[start of DATA SHOWN]

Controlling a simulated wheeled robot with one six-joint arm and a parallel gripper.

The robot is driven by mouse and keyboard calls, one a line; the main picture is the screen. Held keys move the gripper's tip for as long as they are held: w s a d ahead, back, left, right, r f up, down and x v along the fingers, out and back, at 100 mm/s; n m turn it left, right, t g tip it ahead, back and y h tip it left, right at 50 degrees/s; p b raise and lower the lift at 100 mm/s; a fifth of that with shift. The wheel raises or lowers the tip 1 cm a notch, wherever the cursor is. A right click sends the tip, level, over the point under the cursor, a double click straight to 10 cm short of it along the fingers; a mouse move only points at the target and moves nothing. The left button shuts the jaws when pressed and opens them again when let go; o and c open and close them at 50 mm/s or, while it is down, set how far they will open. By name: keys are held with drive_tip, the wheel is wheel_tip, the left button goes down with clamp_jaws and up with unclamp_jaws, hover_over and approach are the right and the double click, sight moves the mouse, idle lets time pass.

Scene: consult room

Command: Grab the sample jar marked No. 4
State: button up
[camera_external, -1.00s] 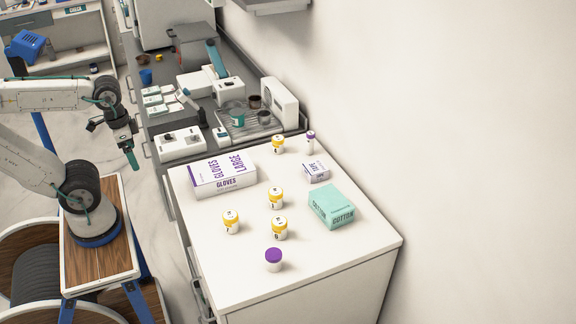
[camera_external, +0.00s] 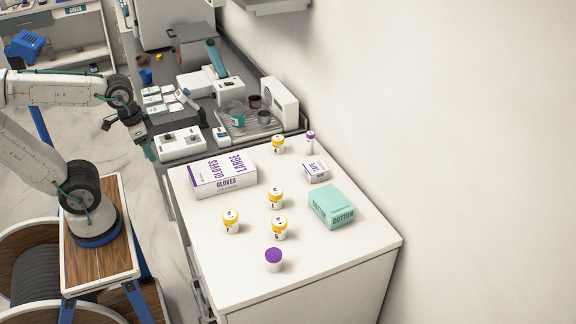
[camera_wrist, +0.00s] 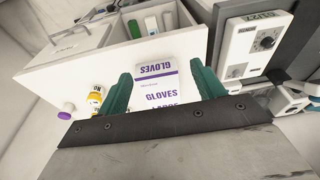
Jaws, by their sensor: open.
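Several white sample jars with yellow lids stand upright on the white cabinet top (camera_external: 300,252). One jar (camera_external: 278,144) is at the back, one jar (camera_external: 275,198) is in the middle, one jar (camera_external: 231,221) is front left and one jar (camera_external: 279,228) is front right. Their numbers are too small to read surely, so I cannot tell which is No. 4. My gripper (camera_external: 149,151) is open and empty, left of the cabinet and apart from all jars. In the wrist view its teal fingers (camera_wrist: 160,92) frame the glove box, with yellow-lidded jars (camera_wrist: 97,94) at left.
A white glove box (camera_external: 224,175) lies at the cabinet's left edge, between my gripper and the jars. A teal cotton box (camera_external: 338,206), a small tape box (camera_external: 316,172), a purple-lidded jar (camera_external: 274,260) and a purple-topped bottle (camera_external: 310,141) also stand there. A wall borders the right.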

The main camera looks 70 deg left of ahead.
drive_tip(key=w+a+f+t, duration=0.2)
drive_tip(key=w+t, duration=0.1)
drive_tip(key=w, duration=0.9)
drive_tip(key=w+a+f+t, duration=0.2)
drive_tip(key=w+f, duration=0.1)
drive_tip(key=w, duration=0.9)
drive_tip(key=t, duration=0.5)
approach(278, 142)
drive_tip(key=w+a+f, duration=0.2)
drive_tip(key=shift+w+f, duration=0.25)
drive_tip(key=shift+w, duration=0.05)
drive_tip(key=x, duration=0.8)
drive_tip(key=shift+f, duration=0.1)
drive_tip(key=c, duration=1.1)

[end of DATA SHOWN]

SET PROBLEM: Every line of the listing that holds "button" should be found and copied.

TASK RESULT:
The robot is driven by mouse and keyboard calls, one a line; the main picture is the screen. Held keys move the gripper's tip for as long as they are held: w s a d ahead, back, left, right, r f up, down and x v along the fingers, out and back, at 100 mm/s; n m turn it left, right, t g tip it ahead, back and y h tip it left, right at 50 degrees/s; p b raise and lower the lift at 100 mm/s; a fifth of that with shift. The wheel raises or lowers the tip 1 cm a notch, wherever the cursor is. A right click sends the tip, level, over the point under the cursor, a double click straight to 10 cm short of it along the fingers; a mouse move only points at the target and moves nothing. The left button shuts the jaws when pressed and opens them again when let go; o and c open and close them at 50 mm/s or, while it is down, set how far they will open. By name: keys are held with drive_tip, the wheel is wheel_tip, the left button goes down with clamp_jaws and up with unclamp_jaws, hover_over and approach are the right and the double click, sight moves the mouse, idle lets time pass.
State: button up

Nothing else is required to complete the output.